Return each line of the listing below, unchanged, and omit the images.
┄┄┄┄┄┄
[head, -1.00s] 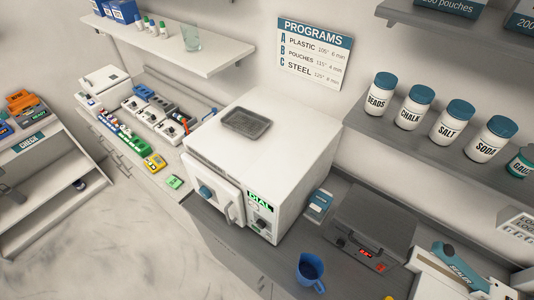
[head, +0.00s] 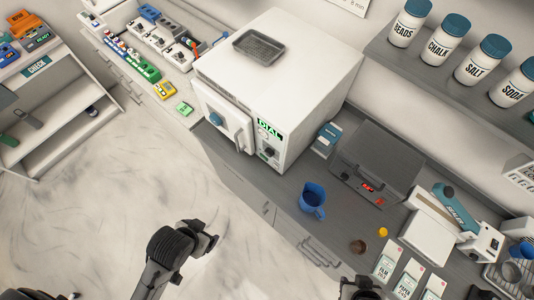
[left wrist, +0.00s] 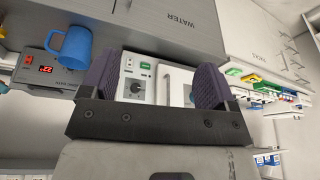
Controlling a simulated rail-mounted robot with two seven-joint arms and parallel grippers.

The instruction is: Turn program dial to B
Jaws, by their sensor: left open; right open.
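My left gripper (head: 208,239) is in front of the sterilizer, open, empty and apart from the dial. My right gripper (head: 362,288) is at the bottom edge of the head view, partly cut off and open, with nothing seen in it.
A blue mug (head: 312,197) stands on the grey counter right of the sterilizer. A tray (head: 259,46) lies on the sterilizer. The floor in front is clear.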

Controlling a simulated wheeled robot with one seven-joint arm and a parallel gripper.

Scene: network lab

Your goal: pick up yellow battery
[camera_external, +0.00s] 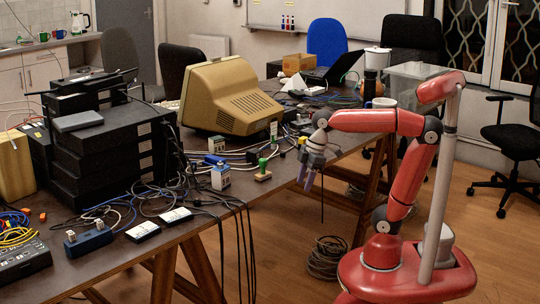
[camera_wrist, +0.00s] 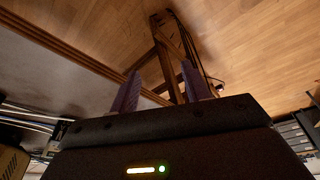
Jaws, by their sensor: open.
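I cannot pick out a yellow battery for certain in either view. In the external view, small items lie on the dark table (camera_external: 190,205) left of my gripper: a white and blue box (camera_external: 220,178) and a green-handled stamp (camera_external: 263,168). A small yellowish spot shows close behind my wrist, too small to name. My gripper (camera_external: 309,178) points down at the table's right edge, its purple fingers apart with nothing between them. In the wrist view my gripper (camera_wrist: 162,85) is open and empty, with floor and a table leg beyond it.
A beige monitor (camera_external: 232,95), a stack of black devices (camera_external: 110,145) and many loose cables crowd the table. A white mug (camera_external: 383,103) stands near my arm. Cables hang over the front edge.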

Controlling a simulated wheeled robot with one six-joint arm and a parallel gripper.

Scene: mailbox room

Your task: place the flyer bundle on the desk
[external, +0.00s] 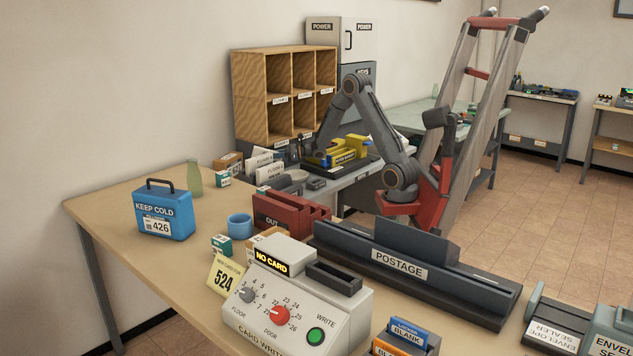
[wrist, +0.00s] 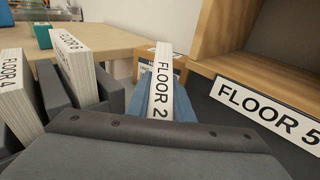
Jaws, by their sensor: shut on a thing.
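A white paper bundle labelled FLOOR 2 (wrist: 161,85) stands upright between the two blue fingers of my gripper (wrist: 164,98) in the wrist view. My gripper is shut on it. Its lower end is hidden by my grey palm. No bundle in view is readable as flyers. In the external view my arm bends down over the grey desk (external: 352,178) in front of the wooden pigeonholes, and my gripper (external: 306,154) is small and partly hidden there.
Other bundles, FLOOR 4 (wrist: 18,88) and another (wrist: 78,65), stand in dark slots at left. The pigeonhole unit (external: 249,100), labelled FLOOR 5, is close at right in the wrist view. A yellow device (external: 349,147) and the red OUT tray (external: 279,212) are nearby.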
┄┄┄┄┄┄
Result below:
[head, -1.00s] 
[head, +0.00s] 
[left wrist, +0.00s] 
Controlling a simulated rail-mounted robot with two seven-joint arms and parallel grippers.

The instruction is: Turn program dial to B
Jaws, by their sensor: left open; right open.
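My left gripper (head: 208,239) is in front of the sterilizer, open, empty and apart from the dial. My right gripper (head: 362,288) is at the bottom edge of the head view, partly cut off and open, with nothing seen in it.
A blue mug (head: 312,197) stands on the grey counter right of the sterilizer. A tray (head: 259,46) lies on the sterilizer. The floor in front is clear.

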Controlling a simulated wheeled robot with one seven-joint arm and a parallel gripper.

Scene: network lab

Your goal: pick up yellow battery
[camera_external, +0.00s] 
[camera_wrist, +0.00s] 
Jaws, by their sensor: open.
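I cannot pick out a yellow battery for certain in either view. In the external view, small items lie on the dark table (camera_external: 190,205) left of my gripper: a white and blue box (camera_external: 220,178) and a green-handled stamp (camera_external: 263,168). A small yellowish spot shows close behind my wrist, too small to name. My gripper (camera_external: 309,178) points down at the table's right edge, its purple fingers apart with nothing between them. In the wrist view my gripper (camera_wrist: 162,85) is open and empty, with floor and a table leg beyond it.
A beige monitor (camera_external: 232,95), a stack of black devices (camera_external: 110,145) and many loose cables crowd the table. A white mug (camera_external: 383,103) stands near my arm. Cables hang over the front edge.

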Controlling a simulated wheeled robot with one six-joint arm and a parallel gripper.

Scene: mailbox room

Your task: place the flyer bundle on the desk
[external, +0.00s] 
[wrist, +0.00s] 
Jaws, by their sensor: shut on a thing.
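A white paper bundle labelled FLOOR 2 (wrist: 161,85) stands upright between the two blue fingers of my gripper (wrist: 164,98) in the wrist view. My gripper is shut on it. Its lower end is hidden by my grey palm. No bundle in view is readable as flyers. In the external view my arm bends down over the grey desk (external: 352,178) in front of the wooden pigeonholes, and my gripper (external: 306,154) is small and partly hidden there.
Other bundles, FLOOR 4 (wrist: 18,88) and another (wrist: 78,65), stand in dark slots at left. The pigeonhole unit (external: 249,100), labelled FLOOR 5, is close at right in the wrist view. A yellow device (external: 349,147) and the red OUT tray (external: 279,212) are nearby.

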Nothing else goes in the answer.